- DESCRIPTION OF THE TASK: Output nothing but the lines from the line with "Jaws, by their" through the end of the listing below, both ends included.

- THE INPUT:
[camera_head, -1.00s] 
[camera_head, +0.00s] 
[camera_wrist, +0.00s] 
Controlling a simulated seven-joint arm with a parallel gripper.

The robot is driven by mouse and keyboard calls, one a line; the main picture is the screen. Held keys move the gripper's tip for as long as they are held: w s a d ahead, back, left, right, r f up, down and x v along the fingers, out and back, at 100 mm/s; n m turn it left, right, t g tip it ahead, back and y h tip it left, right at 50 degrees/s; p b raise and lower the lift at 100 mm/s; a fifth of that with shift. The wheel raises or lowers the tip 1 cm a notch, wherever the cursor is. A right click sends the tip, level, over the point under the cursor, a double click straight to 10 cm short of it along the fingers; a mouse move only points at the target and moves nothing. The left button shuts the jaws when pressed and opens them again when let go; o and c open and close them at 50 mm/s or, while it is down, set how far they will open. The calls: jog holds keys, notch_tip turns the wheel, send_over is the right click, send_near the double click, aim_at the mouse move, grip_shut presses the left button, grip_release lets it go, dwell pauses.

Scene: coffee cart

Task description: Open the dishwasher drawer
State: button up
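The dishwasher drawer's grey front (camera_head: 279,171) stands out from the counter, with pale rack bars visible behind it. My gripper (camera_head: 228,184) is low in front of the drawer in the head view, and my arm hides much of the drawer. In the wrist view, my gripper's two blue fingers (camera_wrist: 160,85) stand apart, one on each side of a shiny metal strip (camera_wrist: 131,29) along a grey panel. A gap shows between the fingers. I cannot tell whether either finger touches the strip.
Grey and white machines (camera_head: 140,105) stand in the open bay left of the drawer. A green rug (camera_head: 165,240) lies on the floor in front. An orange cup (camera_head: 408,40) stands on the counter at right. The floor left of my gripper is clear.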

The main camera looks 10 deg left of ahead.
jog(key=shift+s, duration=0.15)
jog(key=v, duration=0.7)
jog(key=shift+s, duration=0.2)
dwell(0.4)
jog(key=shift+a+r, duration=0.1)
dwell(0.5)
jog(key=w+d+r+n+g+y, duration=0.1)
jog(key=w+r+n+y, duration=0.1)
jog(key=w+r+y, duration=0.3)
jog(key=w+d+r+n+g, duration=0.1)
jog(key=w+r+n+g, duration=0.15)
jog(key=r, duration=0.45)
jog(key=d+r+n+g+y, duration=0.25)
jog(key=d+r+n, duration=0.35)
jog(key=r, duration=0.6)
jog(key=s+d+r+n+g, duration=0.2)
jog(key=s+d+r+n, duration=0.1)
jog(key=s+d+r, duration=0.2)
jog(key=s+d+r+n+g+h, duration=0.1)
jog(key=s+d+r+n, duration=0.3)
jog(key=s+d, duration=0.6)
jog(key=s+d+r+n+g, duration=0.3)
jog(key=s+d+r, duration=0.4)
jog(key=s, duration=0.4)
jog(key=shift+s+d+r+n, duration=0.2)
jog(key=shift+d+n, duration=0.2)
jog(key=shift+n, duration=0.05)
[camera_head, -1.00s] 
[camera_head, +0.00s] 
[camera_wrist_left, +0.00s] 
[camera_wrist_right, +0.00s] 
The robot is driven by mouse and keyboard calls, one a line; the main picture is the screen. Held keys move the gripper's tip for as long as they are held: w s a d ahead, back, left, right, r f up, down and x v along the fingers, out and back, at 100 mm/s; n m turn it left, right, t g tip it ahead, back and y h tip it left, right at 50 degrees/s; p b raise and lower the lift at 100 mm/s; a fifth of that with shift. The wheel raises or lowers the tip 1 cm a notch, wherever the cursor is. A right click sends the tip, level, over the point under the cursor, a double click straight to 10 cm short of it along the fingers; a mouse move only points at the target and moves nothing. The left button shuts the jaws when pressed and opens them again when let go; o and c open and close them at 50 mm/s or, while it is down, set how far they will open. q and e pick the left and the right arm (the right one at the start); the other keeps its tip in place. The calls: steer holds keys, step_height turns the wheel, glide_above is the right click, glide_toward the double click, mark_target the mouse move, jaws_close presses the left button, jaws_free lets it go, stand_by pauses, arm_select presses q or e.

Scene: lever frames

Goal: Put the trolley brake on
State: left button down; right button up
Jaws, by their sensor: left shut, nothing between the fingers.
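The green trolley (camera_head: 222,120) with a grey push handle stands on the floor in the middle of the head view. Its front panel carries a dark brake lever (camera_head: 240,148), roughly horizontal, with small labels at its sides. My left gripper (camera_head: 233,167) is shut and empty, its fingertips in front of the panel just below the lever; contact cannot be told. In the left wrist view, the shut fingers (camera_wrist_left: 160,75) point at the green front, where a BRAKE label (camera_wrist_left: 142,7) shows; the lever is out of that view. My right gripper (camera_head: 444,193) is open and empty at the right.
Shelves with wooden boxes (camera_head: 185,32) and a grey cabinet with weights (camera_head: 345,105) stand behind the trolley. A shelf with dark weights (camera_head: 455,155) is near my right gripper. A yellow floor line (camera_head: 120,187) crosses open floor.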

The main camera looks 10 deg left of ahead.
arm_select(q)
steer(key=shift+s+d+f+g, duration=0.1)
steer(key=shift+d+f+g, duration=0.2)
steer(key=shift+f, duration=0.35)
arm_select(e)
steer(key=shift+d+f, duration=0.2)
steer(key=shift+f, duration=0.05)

- TASK ANSWER:
Jaws, by their sensor: left shut, nothing between the fingers.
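The green trolley (camera_head: 222,120) with a grey push handle stands on the floor in the middle of the head view. Its front panel carries a dark brake lever (camera_head: 240,148), roughly horizontal, with small labels at its sides. My left gripper (camera_head: 233,167) is shut and empty, its fingertips in front of the panel just below the lever; contact cannot be told. In the left wrist view, the shut fingers (camera_wrist_left: 160,75) point at the green front, where a BRAKE label (camera_wrist_left: 142,7) shows; the lever is out of that view. My right gripper (camera_head: 444,193) is open and empty at the right.
Shelves with wooden boxes (camera_head: 185,32) and a grey cabinet with weights (camera_head: 345,105) stand behind the trolley. A shelf with dark weights (camera_head: 455,155) is near my right gripper. A yellow floor line (camera_head: 120,187) crosses open floor.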

The main camera looks 10 deg left of ahead.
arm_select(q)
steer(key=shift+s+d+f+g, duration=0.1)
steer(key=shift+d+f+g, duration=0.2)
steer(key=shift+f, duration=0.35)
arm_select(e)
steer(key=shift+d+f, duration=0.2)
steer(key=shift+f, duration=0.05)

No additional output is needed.